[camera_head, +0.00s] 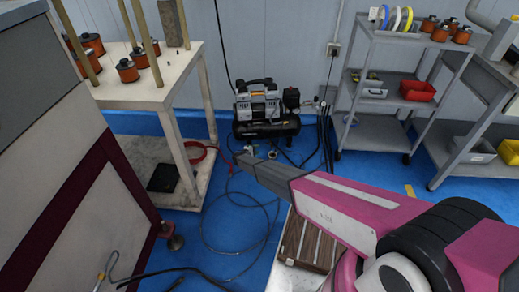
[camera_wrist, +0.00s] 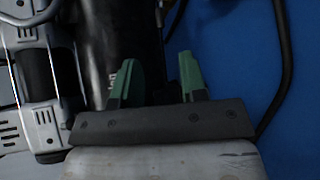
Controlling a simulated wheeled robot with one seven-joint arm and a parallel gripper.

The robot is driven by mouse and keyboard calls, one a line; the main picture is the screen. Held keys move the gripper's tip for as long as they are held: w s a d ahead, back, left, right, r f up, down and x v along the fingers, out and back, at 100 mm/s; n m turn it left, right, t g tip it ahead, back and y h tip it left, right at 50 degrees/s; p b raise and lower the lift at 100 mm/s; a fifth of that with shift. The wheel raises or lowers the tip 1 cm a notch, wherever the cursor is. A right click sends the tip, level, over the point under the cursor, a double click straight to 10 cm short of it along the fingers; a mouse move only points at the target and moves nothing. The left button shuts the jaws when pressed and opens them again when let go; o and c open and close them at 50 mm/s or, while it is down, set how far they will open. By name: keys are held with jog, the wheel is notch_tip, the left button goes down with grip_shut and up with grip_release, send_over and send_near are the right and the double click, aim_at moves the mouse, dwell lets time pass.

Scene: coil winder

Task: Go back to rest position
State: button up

**Goal**: Copy the listing over exactly, skipping the pictures it holds.

**The answer**:
[camera_head, +0.00s] 
[camera_wrist, +0.00s] 
Controlling a simulated wheeled robot with one seven-joint arm and a parallel gripper.

The robot is driven by mouse and keyboard calls, one a line; the main picture is the screen. Held keys move the gripper's tip for as long as they are held: w s a d ahead, back, left, right, r f up, down and x v along the fingers, out and back, at 100 mm/s; n m turn it left, right, t g tip it ahead, back and y h tip it left, right at 50 degrees/s; p b raise and lower the lift at 100 mm/s; a fifth of that with shift. The wheel raises or lowers the tip 1 cm a notch, wherever the cursor is. A right click sends the tip, level, over the point under the cursor, a double click straight to 10 cm short of it along the fingers; a mouse move only points at the target and moves nothing. The left button shuts the jaws when pressed and opens them again when let go; o and c open and close them at 50 mm/s or, while it is down, set how far they will open. By name: keys are held with jog, the wheel is notch_tip, the left button goes down with grip_shut and up with grip_release, send_over and send_near are the right and the double click, aim_at moves the mouse, dwell lets time pass.

Scene: coil winder

Task: Go back to rest position
State: button up

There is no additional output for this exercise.